Get the Balance Right

October 24, 2008

I can’t believe it has almost been a whole year since I had my first session with Miss Mitsu. Then again, it sometimes feels like that happened a decade ago. Time distorts when you’re having twisted fun, I guess.

It has certainly been an eventful year. I went from eager but ignorant newbie to blood-soaked pinchusion in less than twelve months. I went from lonely nights of agnst, porn and booze to S&M video star and public performer. Ok, I only made three videos and only played in public once, but it sure did tickle my exhibitionist side.

The point being, I spent a huge part of my life with these urges swirling around inside me until I finally took control and let them all out. Once again I will declare how lucky I feel to have found the perfect guide in Miss Mitsu. One of the moments that stands out in my brain is the time we played at the Cat o’Nine party at Lit in NY last February. We had sessioned a few times and shot one video, so we had a nice foundation. I don’t remember talking much about the scene she had in mind for that night. What I do remember is her telling me to watch her stuff while she went to talk to someone. She came back to where I was sitting, picked up her bag, then looked at me and said “Ready?” I don’t think I spoke. Maybe I mumbled “Yes.” Then I stood up and followed her to the stage.

That night was a great high for me. There I was, wearing my latex t-shirt in a club full of kinksters, and the most beautiful domme in the place was leading me onto the stage for hell knows what. I remember “Israel” by Siouxsie & the Banshees was playing during our scene. There was rope, there was a whip, there was a little choking, then she sat on me. A great night all around.

And from there, we moved on to hit many more highs. Scenes I had dreamed of for years as well as scenes I never even imagined before Mitsu guided me along this path. Hypnosis? Buddhist meditation? I really didn’t expect those to be part of my S&M journey, but here we are.

Things have been kind of crazy in the NY scene for the last few weeks. No one knows what’s going to happen or what the future holds for the world of kink here. I’m trying not to worry about it since I have enough turmoil in my personal life to keep me busy for now.

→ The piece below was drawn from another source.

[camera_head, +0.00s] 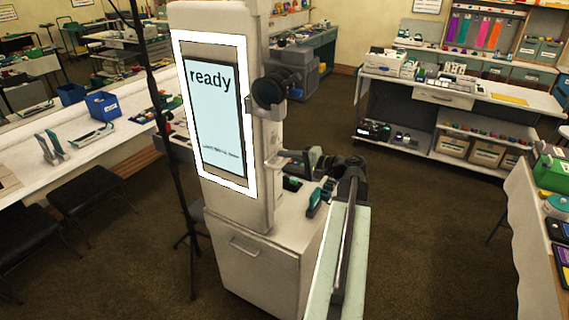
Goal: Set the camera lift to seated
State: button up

Regardless of what the future brings, I have come a long way. I have met some truly amazing people (on both ends of the whip). My kink is still there, but it’s no longer the angry dog howling in its cage and straining at the leash. It’s more of a comfortable cat these days; it’s curled up for a nap right now, but someday it will stretch itself out again. The difference is that now I possess a confident curiosity rather than a blind, desperate desire. 

Thank you again, Mitsu. And thanks to the whole Rapture tribe.